The district court granted USPS’s motions to dismiss as to Allen’s claims of “intra-racial color discrimination” and disparate treatment. The district court indicated that Allen did properly state a claim for hostile work environment and that the sixteen other employees could piggyback their claims to Allen’s timely filed complaint; however, on the basis that management promptly responded to the complaints of Allen and others, the lower court granted summary judgment to USPS on Allen’s claim of hostile work environment.
The Fifth Circuit Court of Appeals began its analysis with an overview of hostile work environment race discrimination elements: “Appellants must prove: (1) they belong to a protected group; (2) they were subject to unwelcome harassment; (3) the harassment complained of was based on race; (4) the harassment complained of affected a term, condition, or privilege of employment; and (5) the employer knew or should have known of the harassment in question and failed to take prompt remedial action.” The appeals court went on to state that “for harassment on the basis of race to affect a term, condition, or privilege of employment … it must be ‘sufficiently severe or pervasive to alter the conditions of the victim’s employment and create an abusive working environment.’ ” citing Ramsey v. Henderson, 286 F.3d 264, 268 (5th Cir.2002).¬Ý
The following factors determine whether a workplace constitutes a hostile work environment: (1) the frequency of the discriminatory conduct; (2) its severity; whether it is physically threatening or humiliating, or a mere offensive utterance; and (3) whether it unreasonably interferes with an employee’s work performance.
The plaintiffs’ allegations of hostile work environment included: they were required to work in the cage between one and four days; coworkers made offensive comments such as “Look at the monkeys” and “Don’t feed the Monkeys”; someone posted signs that read “Don’t feed the animals”; peanuts were thrown into the cage all four days. Based on these allegations, the appeals court determined that the plaintiffs had raised a genuine issue of material fact concerning the severity or pervasiveness of the work experience.¬Ý
The appeals court then focused on the fifth element of a hostile work environment claim: (5) the employer knew or should have known of the harassment in question and failed to take prompt remedial action. Faragher v. City of Boca Raton, 524 U.S. 775, 807, 118 S.Ct. 2275, 141 L.Ed.2d 662 (1998), Plaintiffs alleged that they didn’t have to show this element as their supervisors were aware of what was happening and participating in the harassment. The appeals court responded: ” Though they allege supervisors walked by, smiled or laughed, Appellants do not allege that their supervisors made offensive comments, threw food, or posted signs. Appellants failed to raise a fact issue as to whether their supervisors created a hostile work environment; accordingly, they were required to show that the supervisors had notice and failed to take prompt remedial action.

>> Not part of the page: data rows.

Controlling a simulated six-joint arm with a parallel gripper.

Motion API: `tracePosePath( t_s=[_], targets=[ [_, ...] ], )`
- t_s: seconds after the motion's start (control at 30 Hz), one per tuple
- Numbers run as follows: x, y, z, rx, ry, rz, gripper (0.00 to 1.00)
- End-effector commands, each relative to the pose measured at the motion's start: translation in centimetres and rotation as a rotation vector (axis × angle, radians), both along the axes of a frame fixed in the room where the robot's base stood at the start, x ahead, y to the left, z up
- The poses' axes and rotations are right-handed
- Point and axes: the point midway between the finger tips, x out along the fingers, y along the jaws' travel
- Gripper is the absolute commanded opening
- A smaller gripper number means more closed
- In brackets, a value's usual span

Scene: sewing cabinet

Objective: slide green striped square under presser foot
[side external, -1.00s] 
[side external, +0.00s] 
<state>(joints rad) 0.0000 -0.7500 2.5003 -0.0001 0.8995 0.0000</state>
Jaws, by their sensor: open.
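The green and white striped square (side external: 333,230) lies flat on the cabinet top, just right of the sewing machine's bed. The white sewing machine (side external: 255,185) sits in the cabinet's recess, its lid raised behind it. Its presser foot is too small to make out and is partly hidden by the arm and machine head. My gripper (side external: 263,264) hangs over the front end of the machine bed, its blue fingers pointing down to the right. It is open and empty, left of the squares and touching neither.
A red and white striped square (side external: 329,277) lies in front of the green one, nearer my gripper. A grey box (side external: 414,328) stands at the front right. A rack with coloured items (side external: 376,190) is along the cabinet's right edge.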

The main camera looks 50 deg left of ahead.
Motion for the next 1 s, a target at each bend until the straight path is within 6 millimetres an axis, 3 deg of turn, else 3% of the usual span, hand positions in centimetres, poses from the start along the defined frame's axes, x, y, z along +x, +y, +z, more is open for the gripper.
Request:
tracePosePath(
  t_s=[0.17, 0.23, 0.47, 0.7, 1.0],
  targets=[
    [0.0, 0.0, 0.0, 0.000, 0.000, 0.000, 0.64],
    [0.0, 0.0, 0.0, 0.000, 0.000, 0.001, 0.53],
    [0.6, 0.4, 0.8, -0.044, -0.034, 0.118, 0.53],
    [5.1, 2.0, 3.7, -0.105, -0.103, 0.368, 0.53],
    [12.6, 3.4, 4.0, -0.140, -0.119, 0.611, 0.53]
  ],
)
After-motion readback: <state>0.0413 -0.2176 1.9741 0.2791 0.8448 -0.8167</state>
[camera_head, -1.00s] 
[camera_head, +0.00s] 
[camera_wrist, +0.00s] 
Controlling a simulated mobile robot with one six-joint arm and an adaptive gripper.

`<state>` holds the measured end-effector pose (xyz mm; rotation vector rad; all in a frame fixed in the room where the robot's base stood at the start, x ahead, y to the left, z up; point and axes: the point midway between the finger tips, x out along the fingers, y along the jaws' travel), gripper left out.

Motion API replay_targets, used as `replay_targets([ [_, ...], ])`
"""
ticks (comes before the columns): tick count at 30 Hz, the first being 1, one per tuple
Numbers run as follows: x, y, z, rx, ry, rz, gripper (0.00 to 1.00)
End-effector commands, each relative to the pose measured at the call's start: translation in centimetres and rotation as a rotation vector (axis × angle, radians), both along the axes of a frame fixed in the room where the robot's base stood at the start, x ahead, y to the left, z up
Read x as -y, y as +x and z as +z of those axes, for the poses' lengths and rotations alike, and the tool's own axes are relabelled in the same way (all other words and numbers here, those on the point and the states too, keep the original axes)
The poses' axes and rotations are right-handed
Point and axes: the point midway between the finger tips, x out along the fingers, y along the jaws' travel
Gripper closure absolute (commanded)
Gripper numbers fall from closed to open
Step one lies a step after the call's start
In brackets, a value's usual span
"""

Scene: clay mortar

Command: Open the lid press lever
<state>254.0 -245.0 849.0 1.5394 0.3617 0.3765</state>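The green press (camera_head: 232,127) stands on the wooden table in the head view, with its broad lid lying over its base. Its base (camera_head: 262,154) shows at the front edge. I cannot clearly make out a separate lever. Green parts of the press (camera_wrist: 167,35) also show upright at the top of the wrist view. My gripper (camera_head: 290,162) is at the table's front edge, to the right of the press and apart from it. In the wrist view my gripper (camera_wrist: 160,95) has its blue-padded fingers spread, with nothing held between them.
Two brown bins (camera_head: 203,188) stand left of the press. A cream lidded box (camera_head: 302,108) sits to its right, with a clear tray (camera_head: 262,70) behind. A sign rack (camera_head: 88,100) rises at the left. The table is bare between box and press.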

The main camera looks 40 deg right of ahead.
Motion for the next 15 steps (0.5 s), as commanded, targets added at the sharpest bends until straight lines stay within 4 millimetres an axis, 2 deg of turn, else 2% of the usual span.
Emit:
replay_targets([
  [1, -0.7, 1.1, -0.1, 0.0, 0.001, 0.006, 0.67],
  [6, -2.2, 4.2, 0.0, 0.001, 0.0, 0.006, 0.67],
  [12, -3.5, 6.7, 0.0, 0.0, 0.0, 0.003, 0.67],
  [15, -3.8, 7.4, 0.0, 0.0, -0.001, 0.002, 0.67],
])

The court continued in its explanation, “None of the appellants alleged that he or she complained to anyone about the experience. On the fourth day, an employee who is not a party complained to the District Manager and he immediately had the cage dismantled and apologized to the employees. Further, in their reply brief, Appellants admit the signs were removed by the second day and speculate that the signs were removed by a supervisor who admonished employees for making offensive comments. Therefore, we conclude that Appellants cannot show that management had notice and failed to respond promptly.”
Surprisingly, the appeals court did not attribute knowledge of or participation in the hostile work environment to the supervisors when they walked by and witnessed what was happening. Perhaps the court was looking for an actual complaint to be made to the supervisors before attributing knowledge to them. Nevertheless, the case underscores the necessity of management knowledge of discriminatory acts by co-workers in all types of discrimination cases. A common employer defense is to deny any knowledge of discriminatory harassment against a plaintiff. The importance of obtaining and establishing such awareness is paramount in discrimination cases.